[START OF Recorded data]

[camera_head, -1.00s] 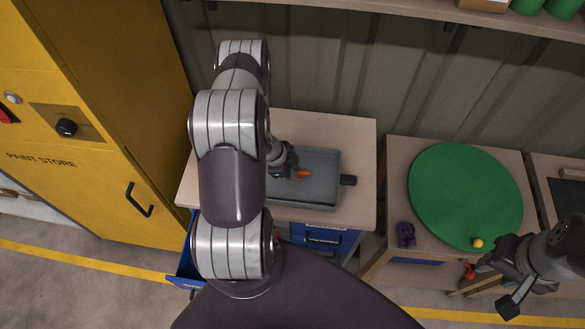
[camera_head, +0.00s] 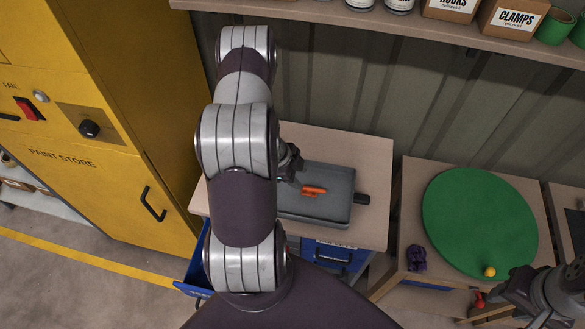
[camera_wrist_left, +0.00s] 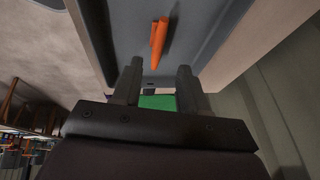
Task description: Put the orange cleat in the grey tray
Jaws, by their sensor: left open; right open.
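The orange cleat (camera_head: 314,190) lies inside the grey tray (camera_head: 330,217) on the wooden-topped bench at the middle. In the left wrist view the cleat (camera_wrist_left: 158,42) rests on the tray floor (camera_wrist_left: 196,22), just beyond my fingertips. My left gripper (camera_head: 294,172) is at the tray's left side, partly hidden by my arm. In the left wrist view its two fingers (camera_wrist_left: 158,78) are apart with nothing between them. My right gripper (camera_head: 500,298) is at the lower right, apart from the tray, and its fingers are hard to make out.
A round green board (camera_head: 480,220) lies on the bench to the right, with a yellow ball (camera_head: 489,271) near its edge. A purple object (camera_head: 416,258) is beside it. A yellow paint cabinet (camera_head: 90,190) stands left. A blue drawer (camera_head: 194,272) is pulled out below the tray bench.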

[END OF Recorded data]

Instructions to follow:
Repeat the listing above exactly from its first line to the line containing "Task description: Put", both included, and omit the pictures.

Task output:
[camera_head, -1.00s] 
[camera_head, +0.00s] 
[camera_wrist_left, +0.00s] 
Task description: Put the orange cleat in the grey tray

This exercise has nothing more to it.